Opinion: Holiday highlighted extent of ‘non-food farming’
We had a splendid few days’ holiday in Devon, thank you for asking. We don’t go away much, but when we do, we go big.
There was also the small matter of a 40th wedding anniversary to be marked and Mrs F’s and my joint birthday to be celebrated.
We gathered the family and hit the A303. Journey’s end was a white Art Deco hotel overlooking the unbelievable beach where Robbie Williams filmed the video for Angels.
See also: Opinion – a return to my spiritual home, the tractor cab
We ate too much steak, didn’t walk enough, enjoyed live cricket on the hotel TV (and what a Test match that was), did some clay shooting, snoozed a lot and then ate some more steak. Perfect.
Birthdays and wedding anniversary duly noted, and one credit card going into retirement for a bit.
Being a slightly hungover passenger in Mrs F’s new-ish SUV (yup, we’ve joined the Tiguan club) was perfect for watching the world go by – particularly the farming world – as we drove slowly and reluctantly home.
It was a bit of a shock to see all the non-food farming going on – and I don’t mean the acres still waiting for the weather to calm down before a tractor can get onto them.
It was the acres that have been voluntarily excluded from making food, whether temporarily or permanently, that surprised me, and seem to have multiplied since I last drove down that way.
There are fields full of the smudgy brown mess that signifies some sort of herbal ley or other miracle crop that makes nutrient mining acceptable.
There are fields with suspiciously new fences, which suggest that somewhere within them will be those magic cattle that make nutrients all on their own.
(I wish someone could explain how they do that – I’m baffled.)
But every so often even those fields will come up with a harvest of some sort – although the yield over the whole rotation is not good.
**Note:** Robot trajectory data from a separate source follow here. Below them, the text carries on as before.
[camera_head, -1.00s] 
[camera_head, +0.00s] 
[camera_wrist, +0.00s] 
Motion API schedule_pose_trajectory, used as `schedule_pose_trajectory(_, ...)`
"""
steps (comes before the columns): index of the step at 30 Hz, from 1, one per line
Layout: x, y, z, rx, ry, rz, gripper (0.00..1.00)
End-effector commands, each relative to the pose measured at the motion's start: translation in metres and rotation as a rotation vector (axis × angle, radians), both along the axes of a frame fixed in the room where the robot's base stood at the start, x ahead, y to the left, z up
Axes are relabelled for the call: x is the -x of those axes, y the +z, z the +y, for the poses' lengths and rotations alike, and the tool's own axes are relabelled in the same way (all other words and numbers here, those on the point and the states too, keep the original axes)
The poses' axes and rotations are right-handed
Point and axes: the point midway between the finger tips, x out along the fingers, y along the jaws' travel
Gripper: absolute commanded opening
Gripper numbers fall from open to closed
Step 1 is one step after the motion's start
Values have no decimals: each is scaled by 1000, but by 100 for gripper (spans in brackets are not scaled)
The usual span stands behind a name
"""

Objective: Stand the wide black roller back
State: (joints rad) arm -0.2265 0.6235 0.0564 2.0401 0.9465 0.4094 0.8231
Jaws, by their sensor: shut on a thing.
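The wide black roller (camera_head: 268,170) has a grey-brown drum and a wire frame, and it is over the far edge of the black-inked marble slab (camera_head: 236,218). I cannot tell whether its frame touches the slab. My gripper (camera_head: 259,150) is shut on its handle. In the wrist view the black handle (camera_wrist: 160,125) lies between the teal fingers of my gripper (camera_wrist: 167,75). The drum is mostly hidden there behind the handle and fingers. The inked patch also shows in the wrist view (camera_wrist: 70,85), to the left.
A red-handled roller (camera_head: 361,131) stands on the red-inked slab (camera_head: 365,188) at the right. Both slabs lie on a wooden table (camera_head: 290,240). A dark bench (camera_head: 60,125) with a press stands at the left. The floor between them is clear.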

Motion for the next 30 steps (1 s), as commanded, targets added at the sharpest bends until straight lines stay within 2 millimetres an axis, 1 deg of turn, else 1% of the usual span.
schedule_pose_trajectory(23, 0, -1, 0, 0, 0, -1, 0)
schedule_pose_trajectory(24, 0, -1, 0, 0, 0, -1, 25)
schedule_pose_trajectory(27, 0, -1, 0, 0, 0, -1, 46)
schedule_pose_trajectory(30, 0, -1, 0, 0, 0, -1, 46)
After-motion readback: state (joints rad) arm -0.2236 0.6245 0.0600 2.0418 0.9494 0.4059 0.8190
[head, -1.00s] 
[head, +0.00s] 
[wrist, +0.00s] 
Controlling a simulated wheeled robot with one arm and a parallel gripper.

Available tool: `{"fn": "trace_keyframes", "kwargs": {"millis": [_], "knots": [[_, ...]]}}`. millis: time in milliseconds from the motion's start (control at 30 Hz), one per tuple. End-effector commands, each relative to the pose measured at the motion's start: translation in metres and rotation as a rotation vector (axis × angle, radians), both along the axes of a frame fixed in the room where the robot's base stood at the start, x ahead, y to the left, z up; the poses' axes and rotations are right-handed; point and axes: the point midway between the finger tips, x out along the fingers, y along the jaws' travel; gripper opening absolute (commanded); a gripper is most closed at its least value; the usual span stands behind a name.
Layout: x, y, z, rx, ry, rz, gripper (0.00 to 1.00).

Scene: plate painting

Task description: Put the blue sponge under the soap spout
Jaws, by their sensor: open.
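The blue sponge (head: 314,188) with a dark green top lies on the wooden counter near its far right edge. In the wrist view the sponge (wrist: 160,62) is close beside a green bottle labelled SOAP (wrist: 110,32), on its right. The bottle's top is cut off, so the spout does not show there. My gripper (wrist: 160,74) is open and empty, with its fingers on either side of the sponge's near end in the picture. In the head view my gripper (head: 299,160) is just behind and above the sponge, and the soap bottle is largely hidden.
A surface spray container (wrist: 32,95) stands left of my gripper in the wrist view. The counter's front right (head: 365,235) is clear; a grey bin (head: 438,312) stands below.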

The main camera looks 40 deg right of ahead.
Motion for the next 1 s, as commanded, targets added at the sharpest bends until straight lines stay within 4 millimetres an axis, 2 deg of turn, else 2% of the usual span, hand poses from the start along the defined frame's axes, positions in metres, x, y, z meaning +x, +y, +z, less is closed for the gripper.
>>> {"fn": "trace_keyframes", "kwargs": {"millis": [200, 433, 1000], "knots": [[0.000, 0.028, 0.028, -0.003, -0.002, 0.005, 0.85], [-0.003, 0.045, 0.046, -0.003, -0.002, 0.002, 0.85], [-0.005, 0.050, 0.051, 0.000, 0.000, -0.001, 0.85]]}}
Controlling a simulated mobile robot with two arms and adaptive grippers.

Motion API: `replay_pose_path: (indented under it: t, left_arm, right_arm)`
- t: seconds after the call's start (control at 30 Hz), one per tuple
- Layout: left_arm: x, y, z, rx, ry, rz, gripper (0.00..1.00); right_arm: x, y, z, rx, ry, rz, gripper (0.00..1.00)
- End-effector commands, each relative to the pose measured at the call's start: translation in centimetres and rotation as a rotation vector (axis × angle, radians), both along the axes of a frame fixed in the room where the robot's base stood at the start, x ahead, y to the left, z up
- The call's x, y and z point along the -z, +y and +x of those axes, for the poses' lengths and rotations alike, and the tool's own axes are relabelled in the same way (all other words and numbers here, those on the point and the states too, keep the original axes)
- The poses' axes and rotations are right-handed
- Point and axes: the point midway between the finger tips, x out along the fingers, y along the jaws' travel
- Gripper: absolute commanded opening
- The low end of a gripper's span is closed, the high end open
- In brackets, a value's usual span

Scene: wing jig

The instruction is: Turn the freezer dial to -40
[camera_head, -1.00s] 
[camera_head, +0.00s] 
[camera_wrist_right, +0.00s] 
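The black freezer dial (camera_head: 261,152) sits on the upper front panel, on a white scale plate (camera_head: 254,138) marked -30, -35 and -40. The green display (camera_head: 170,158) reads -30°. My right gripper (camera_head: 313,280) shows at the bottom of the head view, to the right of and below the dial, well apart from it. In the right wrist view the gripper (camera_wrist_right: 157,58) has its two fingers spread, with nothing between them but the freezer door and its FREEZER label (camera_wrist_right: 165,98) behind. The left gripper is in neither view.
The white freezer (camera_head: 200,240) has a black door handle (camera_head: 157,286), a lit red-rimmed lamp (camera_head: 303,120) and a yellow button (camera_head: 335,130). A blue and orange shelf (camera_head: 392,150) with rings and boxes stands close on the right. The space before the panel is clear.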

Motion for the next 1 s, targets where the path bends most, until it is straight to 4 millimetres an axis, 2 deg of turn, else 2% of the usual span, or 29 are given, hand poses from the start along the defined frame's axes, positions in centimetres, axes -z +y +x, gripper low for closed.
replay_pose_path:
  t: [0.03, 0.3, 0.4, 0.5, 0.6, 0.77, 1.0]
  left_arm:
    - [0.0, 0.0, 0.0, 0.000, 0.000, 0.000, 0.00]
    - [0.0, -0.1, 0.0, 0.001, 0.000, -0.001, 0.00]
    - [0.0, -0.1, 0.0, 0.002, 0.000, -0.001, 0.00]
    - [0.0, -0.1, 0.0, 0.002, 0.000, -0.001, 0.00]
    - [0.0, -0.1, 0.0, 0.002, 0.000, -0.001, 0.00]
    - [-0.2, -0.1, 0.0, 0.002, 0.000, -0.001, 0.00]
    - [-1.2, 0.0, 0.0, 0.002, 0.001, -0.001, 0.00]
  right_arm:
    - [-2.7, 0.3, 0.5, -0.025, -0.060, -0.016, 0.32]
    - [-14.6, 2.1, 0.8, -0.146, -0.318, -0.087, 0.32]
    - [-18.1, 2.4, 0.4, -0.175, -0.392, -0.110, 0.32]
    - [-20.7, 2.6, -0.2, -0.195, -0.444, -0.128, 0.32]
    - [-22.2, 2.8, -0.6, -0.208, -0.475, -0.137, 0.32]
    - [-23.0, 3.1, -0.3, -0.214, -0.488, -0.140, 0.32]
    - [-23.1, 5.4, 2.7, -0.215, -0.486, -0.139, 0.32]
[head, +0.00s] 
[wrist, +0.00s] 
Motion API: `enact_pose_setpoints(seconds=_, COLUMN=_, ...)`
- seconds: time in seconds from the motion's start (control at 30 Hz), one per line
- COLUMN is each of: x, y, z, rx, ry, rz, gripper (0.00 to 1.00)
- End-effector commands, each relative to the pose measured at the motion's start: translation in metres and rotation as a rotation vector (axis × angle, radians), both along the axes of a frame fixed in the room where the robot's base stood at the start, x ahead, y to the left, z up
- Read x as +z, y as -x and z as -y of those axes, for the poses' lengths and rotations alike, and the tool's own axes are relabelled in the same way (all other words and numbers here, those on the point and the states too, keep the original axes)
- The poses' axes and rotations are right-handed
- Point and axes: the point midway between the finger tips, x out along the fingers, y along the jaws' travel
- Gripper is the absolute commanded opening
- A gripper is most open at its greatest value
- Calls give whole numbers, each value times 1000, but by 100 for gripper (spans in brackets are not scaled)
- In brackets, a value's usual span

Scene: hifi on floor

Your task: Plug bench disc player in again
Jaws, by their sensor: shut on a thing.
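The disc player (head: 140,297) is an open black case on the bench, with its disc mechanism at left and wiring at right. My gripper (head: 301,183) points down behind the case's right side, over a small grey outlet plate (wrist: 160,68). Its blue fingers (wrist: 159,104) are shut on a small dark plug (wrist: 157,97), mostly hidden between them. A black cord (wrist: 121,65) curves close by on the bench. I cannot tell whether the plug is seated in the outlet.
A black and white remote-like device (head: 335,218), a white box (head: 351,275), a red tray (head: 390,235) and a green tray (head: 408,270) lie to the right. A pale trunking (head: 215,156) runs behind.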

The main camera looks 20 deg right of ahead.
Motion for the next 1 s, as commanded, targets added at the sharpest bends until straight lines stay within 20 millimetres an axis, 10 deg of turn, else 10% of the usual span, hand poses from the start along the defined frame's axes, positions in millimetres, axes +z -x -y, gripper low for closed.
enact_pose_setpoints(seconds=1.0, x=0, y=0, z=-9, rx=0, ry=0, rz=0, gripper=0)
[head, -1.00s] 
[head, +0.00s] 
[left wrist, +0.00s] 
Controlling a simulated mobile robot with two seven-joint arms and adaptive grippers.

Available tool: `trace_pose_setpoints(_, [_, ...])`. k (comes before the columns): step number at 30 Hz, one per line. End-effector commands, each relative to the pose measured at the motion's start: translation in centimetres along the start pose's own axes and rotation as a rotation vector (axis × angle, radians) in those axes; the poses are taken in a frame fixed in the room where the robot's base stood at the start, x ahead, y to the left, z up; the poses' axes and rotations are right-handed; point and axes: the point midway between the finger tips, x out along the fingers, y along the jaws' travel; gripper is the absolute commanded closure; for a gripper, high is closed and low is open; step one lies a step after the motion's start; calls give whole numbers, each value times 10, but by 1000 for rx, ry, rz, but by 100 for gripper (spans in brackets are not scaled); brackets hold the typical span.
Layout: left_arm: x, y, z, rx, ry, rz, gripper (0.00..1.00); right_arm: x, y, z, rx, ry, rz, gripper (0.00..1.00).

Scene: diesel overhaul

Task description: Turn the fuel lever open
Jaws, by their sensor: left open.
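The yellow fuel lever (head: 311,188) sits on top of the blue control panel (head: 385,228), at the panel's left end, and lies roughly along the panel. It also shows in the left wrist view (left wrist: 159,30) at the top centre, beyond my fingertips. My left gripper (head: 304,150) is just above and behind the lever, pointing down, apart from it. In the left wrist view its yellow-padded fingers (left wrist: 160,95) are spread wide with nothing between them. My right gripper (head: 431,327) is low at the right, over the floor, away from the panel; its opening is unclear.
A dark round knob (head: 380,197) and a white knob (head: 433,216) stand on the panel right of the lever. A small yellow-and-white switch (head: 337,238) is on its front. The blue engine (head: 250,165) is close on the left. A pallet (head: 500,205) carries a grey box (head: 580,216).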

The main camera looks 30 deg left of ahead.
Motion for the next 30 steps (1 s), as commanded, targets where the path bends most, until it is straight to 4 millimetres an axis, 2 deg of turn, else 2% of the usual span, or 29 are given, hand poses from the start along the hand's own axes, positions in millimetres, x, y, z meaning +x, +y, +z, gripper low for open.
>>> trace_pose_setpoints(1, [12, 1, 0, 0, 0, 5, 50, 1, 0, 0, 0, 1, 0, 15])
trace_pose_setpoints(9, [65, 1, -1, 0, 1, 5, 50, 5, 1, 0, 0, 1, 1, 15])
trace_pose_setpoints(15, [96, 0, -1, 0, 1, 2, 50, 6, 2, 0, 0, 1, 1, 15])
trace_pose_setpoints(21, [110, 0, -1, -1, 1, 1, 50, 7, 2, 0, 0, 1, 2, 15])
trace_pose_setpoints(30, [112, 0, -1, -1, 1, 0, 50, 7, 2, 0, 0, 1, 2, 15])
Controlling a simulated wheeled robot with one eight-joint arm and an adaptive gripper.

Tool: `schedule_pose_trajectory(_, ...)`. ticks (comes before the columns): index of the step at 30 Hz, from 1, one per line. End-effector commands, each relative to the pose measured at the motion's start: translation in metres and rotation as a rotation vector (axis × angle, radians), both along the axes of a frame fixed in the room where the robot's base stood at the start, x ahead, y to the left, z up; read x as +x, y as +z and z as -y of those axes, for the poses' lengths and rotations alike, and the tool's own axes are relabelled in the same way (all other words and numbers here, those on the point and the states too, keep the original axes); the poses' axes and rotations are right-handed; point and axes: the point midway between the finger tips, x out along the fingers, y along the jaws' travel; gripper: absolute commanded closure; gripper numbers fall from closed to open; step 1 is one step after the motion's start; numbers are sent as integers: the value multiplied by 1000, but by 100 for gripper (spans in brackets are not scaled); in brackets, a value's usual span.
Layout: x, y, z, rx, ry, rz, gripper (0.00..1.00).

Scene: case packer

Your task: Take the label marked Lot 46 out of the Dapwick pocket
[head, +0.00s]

The same can’t be said for the ghastly solar farms popping up, some of them on serous arable land, or the huge new pop-up estates littered with identical matchbox houses that serve to make you infinitely grateful for living in a Georgian farmhouse.
Those are acres that have certainly seen their last harvest, and somehow seem not to worry the soil health fanatics.
We reached the A34 just north of Winchester, and got tangled up in a convoy of trailers carting maize to a new AD plant, with tractors going too fast for a safe overtake, but in no mood to pull over and let the queue of traffic past.
Intense, high-mileage, high-speed farming off many fertile acres, but no food at the end of it.
I chuckled the next day at a press release from the Energy and Climate Intelligence Unit, professing their shock at a huge drop in harvest output, especially wheat.
Their number one culprit was, of course, “climate change” and their solution was to remove plant food from the atmosphere and cool the planet down. Nope, me neither.
Next time we do Devon, I’ll suggest one of the Unit comes with us, and watches the world go by.
Trouble is, I bet they won’t travel (unless it’s flying to a COP conference) and they certainly won’t eat meat. Not great holiday companions.